Aqui, porém, a discussão deve ser feita com o devido cuidado, para que o foco da reforma constitucional não se desloque, exclusivamente, para a redução na quantidade de processos em trâmite no Supremo Tribunal Federal. O que deve estar em jogo é o papel desse tribunal, e o modo como deve exercê-lo.
Inevitavelmente, qualquer alteração a respeito deverá considerar, pelo menos, também a competência do Superior Tribunal de Justiça.
Por exemplo, não faz sentido a exigência de interposição concomitante de recurso extraordinário e recurso especial, quando existentes temas de direito constitucional e federal infraconstitucional na decisão proferida pelo tribunal de origem.
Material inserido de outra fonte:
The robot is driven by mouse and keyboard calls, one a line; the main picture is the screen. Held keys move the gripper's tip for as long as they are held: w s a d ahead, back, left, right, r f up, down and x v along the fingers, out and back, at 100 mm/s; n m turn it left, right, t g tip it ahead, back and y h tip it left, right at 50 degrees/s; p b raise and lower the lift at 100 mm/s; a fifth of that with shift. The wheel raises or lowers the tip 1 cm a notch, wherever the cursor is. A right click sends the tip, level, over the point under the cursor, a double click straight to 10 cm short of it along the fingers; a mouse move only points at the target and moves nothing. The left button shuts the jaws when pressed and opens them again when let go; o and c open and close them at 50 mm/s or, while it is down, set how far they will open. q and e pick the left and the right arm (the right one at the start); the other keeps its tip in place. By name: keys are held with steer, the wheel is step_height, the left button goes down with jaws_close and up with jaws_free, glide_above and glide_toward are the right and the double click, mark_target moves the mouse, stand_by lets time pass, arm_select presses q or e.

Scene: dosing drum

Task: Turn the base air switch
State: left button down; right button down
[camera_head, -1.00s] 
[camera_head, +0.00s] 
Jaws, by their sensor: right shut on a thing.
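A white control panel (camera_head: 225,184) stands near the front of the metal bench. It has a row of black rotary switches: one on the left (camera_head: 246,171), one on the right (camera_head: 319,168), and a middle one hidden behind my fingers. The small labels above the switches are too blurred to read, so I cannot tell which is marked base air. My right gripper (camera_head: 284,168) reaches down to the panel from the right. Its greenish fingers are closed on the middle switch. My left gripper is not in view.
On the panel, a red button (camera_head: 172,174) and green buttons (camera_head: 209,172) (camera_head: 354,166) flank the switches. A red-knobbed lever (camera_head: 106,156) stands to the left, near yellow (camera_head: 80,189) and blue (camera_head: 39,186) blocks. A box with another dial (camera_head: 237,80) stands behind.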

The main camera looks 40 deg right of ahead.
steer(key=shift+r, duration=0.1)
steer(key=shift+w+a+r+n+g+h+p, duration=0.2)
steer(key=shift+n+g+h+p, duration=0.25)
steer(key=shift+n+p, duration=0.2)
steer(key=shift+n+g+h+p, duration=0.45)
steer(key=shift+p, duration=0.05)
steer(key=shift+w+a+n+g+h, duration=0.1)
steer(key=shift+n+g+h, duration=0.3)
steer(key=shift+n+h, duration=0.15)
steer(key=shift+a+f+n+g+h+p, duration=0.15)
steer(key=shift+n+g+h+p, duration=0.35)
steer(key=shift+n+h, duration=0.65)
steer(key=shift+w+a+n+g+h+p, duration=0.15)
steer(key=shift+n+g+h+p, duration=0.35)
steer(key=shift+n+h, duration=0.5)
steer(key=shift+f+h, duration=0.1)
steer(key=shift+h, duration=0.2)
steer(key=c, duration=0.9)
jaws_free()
Deve ser cabível apenas recurso especial para o Superior Tribunal de Justiça e, contra a decisão proferida contra esse tribunal, deverá ser previsto o cabimento de recurso extraordinário — algo parecido com o que se passa, hoje, em relação ao recurso extraordinário interposto contra decisões finais do Tribunal Superior do Trabalho. Tal modificação otimizaria o atual sistema recursal, em relação aos tribunais superiores.
Por outro lado, parte do labor desenvolvido pelo Supremo Tribunal Federal deverá ser feito por outro tribunal. Tal como a homologação de sentença estrangeira — que, antes da Emenda Constitucional 45/2004, era de competência do Supremo Tribunal Federal —, a competência para o julgamento de outras ações e recursos deverá ser transferida para o Superior Tribunal de Justiça.
Há, evidentemente, outras questões a serem enfrentadas — por exemplo, sobre as audiências públicas e a participação de amicus curiae , a técnica de elaboração dos votos e identificação da tese que conduziu a determinado resultado, no julgamento de um caso constitucional etc. Não parece, de todo modo, admissível que se mantenha o atual estado de coisas. Devemos discutir sobre qual deve ser o modelo brasileiro de corte constitucional, e trabalhar para que reformas sejam feitas, democraticamente, a fim de se aprimorarem as instituições brasileiras. Até a próxima semana!